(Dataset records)
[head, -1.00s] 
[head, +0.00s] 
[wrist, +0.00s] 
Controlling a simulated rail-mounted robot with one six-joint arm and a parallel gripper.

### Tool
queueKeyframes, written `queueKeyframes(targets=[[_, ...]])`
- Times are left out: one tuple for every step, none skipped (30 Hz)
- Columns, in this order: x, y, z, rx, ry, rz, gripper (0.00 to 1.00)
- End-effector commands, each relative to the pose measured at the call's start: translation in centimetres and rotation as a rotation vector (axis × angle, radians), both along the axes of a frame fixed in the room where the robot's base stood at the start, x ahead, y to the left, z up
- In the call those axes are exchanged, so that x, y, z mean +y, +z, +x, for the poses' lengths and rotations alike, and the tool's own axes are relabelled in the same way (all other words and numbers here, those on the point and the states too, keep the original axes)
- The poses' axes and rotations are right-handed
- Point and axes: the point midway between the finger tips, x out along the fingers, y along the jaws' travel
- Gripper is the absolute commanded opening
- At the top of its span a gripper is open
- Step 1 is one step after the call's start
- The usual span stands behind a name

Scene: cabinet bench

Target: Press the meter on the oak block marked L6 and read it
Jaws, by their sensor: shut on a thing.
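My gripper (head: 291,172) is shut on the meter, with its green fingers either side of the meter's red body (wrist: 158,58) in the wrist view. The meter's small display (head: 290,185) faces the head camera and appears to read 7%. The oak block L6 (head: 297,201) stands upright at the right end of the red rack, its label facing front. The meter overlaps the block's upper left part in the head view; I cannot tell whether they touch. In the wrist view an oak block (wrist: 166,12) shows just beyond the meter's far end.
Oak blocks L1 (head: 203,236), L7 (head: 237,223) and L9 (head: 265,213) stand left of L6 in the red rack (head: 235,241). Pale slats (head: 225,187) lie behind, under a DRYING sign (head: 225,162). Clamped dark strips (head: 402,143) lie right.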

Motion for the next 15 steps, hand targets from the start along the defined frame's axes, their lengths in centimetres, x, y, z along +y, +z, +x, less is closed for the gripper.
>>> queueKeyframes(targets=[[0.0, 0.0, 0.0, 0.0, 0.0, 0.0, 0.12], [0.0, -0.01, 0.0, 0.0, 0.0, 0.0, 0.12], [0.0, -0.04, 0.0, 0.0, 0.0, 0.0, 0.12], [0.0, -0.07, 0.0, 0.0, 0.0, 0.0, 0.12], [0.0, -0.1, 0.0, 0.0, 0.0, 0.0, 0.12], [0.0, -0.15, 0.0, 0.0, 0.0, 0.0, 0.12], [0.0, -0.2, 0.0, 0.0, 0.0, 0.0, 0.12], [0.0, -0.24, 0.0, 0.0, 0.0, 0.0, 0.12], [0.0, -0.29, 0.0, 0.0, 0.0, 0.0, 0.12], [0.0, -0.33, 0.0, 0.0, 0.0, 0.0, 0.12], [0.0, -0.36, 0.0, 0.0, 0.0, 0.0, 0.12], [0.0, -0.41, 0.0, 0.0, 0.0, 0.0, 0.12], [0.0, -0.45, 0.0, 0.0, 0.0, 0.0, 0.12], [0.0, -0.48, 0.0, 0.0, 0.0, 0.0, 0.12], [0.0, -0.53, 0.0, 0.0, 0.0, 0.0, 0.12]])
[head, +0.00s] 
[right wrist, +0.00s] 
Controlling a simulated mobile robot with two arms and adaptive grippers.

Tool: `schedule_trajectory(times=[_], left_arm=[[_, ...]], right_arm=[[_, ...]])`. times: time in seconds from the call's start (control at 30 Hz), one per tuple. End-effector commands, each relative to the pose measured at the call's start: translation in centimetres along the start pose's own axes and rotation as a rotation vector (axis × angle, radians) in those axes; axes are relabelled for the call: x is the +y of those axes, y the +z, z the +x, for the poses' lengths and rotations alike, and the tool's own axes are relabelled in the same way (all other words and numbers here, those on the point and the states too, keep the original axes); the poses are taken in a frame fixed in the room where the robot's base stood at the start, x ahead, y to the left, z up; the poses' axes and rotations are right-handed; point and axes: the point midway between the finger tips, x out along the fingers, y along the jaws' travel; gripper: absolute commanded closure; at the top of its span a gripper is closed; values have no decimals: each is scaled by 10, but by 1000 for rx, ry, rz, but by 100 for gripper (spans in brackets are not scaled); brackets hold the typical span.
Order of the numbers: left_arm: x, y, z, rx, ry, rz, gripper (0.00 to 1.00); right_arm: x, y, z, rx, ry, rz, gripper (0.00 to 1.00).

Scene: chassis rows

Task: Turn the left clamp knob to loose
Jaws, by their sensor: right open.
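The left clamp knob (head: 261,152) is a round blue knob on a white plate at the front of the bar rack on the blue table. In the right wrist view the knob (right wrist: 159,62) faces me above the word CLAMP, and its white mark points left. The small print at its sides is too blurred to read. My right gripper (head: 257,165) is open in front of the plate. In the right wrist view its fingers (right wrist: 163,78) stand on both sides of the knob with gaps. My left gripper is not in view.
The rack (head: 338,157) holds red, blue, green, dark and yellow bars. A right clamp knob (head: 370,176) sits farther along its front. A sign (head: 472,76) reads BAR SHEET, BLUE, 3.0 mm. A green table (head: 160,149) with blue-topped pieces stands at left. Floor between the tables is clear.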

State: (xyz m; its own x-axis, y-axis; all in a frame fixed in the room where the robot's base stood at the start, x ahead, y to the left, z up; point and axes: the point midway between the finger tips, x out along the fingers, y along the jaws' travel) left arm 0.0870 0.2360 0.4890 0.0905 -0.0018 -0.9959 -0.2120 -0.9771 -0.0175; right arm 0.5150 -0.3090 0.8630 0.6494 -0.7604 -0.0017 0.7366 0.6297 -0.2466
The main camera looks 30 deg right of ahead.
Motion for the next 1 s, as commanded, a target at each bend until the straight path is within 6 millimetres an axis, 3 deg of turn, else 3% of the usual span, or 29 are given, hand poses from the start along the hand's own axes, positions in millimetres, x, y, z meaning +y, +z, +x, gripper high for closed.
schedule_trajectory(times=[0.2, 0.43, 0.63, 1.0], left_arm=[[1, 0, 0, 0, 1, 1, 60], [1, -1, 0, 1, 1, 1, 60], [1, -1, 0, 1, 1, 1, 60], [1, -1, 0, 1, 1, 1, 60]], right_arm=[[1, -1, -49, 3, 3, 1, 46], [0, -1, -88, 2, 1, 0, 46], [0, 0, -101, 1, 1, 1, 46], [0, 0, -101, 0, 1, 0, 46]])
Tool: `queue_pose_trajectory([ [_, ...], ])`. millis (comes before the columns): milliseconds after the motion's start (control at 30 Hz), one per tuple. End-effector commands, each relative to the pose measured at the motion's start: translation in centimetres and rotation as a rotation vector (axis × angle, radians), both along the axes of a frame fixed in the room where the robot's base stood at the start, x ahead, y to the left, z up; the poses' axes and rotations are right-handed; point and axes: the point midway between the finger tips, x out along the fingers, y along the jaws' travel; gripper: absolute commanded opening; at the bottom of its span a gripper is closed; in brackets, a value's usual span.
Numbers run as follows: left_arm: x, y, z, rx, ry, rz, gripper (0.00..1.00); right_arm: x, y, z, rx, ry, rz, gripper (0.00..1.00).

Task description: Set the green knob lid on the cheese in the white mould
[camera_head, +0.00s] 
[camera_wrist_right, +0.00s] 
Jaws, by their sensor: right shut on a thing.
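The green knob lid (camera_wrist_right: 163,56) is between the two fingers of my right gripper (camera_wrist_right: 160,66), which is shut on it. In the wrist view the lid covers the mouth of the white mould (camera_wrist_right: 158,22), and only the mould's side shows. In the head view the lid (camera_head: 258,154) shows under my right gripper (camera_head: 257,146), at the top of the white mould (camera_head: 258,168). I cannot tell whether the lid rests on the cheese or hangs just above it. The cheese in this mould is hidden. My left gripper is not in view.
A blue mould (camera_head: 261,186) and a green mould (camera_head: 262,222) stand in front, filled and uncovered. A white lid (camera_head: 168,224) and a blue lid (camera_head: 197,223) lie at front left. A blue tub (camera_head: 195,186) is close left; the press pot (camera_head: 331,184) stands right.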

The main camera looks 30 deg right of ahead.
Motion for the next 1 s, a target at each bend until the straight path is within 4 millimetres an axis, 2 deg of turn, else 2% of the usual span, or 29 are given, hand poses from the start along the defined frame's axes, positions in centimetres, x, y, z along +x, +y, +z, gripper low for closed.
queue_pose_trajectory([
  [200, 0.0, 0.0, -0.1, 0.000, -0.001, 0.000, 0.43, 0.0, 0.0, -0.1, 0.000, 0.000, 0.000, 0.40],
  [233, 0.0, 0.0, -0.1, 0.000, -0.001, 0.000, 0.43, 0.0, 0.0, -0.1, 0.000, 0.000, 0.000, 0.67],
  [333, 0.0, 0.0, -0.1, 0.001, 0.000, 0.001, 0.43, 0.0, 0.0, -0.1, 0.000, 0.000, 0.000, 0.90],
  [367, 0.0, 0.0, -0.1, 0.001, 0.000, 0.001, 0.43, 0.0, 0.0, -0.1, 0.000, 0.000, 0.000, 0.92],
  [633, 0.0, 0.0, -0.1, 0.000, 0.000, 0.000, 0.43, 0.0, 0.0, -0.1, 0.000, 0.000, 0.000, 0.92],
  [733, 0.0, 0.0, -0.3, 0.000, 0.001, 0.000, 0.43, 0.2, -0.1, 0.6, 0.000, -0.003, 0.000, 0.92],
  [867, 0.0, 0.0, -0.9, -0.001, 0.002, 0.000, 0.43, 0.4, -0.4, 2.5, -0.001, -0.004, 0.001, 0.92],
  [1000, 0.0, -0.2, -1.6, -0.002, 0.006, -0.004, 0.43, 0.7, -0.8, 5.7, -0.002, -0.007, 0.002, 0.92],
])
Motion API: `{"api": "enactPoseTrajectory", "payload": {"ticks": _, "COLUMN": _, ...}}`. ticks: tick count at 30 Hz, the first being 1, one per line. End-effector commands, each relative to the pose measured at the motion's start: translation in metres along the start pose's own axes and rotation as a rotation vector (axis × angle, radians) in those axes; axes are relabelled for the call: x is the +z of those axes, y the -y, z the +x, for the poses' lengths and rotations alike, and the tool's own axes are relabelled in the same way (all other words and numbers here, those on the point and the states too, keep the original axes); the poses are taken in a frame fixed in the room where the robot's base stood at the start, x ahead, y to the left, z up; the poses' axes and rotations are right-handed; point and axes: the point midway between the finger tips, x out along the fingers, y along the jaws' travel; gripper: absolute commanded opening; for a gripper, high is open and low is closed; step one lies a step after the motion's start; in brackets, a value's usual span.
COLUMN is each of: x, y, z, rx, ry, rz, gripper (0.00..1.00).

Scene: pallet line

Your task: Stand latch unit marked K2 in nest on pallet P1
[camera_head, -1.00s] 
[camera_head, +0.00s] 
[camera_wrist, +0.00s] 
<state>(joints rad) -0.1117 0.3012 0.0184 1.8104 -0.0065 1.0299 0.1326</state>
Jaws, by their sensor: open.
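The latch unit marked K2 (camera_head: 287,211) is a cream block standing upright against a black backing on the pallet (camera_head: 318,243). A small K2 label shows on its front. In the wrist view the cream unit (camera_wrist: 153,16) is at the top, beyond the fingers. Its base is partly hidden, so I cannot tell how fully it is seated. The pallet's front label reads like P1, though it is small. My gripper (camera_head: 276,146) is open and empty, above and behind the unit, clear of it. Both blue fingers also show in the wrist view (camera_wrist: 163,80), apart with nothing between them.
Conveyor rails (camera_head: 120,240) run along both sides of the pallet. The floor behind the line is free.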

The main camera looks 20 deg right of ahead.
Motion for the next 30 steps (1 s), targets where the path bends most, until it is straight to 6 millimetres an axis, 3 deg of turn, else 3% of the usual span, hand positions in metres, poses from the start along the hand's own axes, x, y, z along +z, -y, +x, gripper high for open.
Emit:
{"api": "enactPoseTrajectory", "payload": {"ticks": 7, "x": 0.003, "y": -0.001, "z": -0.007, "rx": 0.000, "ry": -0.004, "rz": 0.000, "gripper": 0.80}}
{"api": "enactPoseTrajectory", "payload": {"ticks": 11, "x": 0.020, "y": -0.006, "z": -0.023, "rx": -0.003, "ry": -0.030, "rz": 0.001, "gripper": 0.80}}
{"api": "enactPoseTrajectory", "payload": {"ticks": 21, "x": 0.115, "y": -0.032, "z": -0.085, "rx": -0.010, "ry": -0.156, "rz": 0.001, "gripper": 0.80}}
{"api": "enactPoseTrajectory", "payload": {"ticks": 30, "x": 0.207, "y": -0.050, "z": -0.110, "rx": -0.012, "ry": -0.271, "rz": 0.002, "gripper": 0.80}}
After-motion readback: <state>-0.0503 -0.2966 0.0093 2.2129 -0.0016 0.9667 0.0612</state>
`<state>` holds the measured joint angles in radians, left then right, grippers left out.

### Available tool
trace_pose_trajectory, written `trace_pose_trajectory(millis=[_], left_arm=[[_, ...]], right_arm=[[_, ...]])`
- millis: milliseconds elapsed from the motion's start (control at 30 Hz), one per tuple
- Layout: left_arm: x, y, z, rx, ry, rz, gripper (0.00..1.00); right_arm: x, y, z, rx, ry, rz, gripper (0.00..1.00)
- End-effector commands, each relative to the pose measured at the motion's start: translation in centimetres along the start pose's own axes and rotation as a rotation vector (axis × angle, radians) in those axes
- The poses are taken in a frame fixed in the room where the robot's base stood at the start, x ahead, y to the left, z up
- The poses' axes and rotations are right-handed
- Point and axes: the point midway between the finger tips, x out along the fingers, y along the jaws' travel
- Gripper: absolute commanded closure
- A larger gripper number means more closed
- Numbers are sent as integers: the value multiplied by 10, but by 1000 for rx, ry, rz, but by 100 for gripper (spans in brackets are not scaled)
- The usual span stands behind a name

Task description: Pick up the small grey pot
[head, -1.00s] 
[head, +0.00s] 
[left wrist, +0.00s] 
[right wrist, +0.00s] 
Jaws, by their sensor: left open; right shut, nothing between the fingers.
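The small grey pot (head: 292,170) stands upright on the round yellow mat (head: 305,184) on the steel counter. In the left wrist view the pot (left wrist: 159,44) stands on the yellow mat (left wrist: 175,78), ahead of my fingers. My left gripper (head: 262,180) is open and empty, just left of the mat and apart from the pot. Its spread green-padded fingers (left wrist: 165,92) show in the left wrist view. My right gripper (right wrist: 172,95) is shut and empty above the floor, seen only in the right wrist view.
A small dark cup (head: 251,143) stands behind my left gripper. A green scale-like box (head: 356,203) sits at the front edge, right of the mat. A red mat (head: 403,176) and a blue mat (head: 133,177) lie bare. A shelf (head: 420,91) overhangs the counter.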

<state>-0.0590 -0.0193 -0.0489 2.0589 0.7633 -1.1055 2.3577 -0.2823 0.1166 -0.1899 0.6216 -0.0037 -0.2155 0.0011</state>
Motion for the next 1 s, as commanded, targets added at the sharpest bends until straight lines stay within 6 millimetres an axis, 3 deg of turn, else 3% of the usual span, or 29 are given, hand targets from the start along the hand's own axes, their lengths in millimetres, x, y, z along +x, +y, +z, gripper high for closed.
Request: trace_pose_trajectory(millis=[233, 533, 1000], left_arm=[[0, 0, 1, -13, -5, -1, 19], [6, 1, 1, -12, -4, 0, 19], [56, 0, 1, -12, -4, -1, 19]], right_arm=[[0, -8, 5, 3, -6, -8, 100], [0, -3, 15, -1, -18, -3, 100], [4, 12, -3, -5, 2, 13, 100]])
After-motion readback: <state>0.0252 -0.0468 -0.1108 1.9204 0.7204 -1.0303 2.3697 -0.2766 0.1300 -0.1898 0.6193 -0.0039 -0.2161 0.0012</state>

-- Given instruction --
Only the lines from the one containing "Scene: cabinet bench" to the one containing "Controlling a simulated mobile" are to be printed, both ends included, exactly as written.

-- Result --
Scene: cabinet bench

Target: Press the meter on the oak block marked L6 and read it
Jaws, by their sensor: shut on a thing.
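My gripper (head: 291,172) is shut on the meter, with its green fingers either side of the meter's red body (wrist: 158,58) in the wrist view. The meter's small display (head: 290,185) faces the head camera and appears to read 7%. The oak block L6 (head: 297,201) stands upright at the right end of the red rack, its label facing front. The meter overlaps the block's upper left part in the head view; I cannot tell whether they touch. In the wrist view an oak block (wrist: 166,12) shows just beyond the meter's far end.
Oak blocks L1 (head: 203,236), L7 (head: 237,223) and L9 (head: 265,213) stand left of L6 in the red rack (head: 235,241). Pale slats (head: 225,187) lie behind, under a DRYING sign (head: 225,162). Clamped dark strips (head: 402,143) lie right.

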Motion for the next 15 steps, hand targets from the start along the defined frame's axes, their lengths in centimetres, x, y, z along +y, +z, +x, less is closed for the gripper.
>>> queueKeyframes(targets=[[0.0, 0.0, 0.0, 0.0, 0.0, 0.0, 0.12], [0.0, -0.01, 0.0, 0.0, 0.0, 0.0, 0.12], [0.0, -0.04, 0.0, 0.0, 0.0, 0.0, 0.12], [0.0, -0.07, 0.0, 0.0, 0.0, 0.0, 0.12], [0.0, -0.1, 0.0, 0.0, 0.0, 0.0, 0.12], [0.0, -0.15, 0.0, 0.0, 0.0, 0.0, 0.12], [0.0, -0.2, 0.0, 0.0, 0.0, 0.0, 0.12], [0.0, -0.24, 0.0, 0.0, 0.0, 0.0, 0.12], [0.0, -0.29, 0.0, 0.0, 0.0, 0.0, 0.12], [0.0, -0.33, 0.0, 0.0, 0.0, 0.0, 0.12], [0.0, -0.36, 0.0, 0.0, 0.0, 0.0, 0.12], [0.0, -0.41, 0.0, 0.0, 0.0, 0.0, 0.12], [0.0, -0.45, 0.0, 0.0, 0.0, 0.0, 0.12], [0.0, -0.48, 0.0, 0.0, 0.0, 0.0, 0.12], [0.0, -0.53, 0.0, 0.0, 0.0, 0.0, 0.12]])
[head, +0.00s] 
[right wrist, +0.00s] 
Controlling a simulated mobile robot with two arms and adaptive grippers.

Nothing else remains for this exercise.